# START OF DATASET EXTRACT

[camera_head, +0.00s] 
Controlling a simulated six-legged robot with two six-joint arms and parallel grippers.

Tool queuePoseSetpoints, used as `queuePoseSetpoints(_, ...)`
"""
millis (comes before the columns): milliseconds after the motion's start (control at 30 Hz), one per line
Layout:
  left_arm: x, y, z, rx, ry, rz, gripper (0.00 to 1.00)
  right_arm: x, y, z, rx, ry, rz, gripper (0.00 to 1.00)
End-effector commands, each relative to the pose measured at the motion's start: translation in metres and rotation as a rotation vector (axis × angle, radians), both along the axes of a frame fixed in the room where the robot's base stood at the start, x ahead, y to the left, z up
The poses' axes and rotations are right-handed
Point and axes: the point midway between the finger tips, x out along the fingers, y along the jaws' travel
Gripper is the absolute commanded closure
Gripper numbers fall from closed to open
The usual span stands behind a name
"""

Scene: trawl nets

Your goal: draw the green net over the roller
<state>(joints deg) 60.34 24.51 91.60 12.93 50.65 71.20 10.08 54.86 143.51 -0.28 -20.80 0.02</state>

# END OF DATASET EXTRACT

§ **WHAT YOU NEED TO DO**
In the data above, how many lines contain the string "robot"? Answer with the number only.

§ **REPLY**
2